* Stated problem: From the listing below, pull each line that includes "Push".

======== Data excerpts

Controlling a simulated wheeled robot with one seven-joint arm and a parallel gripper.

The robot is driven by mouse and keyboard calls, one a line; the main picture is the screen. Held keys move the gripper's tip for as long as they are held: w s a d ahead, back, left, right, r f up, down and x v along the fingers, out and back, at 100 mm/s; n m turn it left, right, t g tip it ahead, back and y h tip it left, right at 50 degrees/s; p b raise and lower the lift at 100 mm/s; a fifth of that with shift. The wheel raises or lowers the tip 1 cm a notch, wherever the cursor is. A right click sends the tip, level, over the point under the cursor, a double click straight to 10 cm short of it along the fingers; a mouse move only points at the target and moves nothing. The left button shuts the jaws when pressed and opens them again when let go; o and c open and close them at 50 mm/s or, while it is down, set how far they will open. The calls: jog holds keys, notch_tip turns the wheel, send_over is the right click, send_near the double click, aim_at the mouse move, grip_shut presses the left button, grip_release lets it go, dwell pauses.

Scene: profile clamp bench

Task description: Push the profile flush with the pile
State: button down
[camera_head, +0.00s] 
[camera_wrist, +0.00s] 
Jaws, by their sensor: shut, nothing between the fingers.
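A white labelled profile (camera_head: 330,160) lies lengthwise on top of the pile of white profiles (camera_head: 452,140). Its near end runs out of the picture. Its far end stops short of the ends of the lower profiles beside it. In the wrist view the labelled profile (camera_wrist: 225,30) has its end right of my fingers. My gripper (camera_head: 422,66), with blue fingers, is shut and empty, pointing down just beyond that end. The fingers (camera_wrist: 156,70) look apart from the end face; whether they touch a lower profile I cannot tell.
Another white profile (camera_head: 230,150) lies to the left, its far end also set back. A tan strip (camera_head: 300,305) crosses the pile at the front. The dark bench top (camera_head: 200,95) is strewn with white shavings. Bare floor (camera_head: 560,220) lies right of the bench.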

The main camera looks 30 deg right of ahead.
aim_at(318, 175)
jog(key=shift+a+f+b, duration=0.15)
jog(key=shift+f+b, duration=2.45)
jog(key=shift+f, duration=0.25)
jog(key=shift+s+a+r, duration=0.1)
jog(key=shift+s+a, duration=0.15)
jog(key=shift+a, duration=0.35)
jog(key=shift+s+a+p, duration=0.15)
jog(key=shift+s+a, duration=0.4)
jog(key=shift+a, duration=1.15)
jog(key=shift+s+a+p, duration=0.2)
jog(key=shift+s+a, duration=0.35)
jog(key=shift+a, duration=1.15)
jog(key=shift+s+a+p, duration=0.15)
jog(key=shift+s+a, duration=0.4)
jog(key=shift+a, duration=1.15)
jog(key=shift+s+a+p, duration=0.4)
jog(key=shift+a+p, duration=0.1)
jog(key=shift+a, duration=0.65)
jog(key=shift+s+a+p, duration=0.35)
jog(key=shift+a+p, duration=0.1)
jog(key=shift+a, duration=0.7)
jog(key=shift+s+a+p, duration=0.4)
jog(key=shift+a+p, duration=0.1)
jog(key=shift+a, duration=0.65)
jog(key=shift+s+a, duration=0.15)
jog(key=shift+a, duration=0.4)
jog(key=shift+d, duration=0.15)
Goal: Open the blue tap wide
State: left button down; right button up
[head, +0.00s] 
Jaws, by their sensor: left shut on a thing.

================
======== Data excerpts

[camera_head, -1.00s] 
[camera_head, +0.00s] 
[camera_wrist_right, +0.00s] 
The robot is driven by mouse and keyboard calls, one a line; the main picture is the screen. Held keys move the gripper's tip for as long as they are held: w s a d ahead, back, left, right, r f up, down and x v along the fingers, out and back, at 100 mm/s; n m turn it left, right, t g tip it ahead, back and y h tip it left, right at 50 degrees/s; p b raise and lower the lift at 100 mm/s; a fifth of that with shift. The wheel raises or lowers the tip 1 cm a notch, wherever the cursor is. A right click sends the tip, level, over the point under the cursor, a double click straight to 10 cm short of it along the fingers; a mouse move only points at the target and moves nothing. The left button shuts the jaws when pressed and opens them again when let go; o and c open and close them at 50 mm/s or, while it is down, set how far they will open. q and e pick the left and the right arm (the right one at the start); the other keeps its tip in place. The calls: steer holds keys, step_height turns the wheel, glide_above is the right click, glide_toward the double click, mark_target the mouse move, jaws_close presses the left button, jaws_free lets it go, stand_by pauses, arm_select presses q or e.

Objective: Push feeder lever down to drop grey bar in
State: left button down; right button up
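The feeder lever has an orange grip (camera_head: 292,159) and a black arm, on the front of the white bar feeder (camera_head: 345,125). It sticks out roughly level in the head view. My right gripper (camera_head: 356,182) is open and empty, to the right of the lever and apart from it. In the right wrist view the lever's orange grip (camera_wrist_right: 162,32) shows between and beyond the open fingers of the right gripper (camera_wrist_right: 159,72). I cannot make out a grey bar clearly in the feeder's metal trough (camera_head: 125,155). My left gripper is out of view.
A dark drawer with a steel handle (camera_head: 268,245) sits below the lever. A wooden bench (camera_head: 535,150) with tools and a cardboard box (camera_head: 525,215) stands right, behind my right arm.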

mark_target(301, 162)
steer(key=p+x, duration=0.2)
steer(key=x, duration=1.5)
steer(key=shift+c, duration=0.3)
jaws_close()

================

* Result below:
Task description: Push the profile flush with the pile
Objective: Push feeder lever down to drop grey bar in

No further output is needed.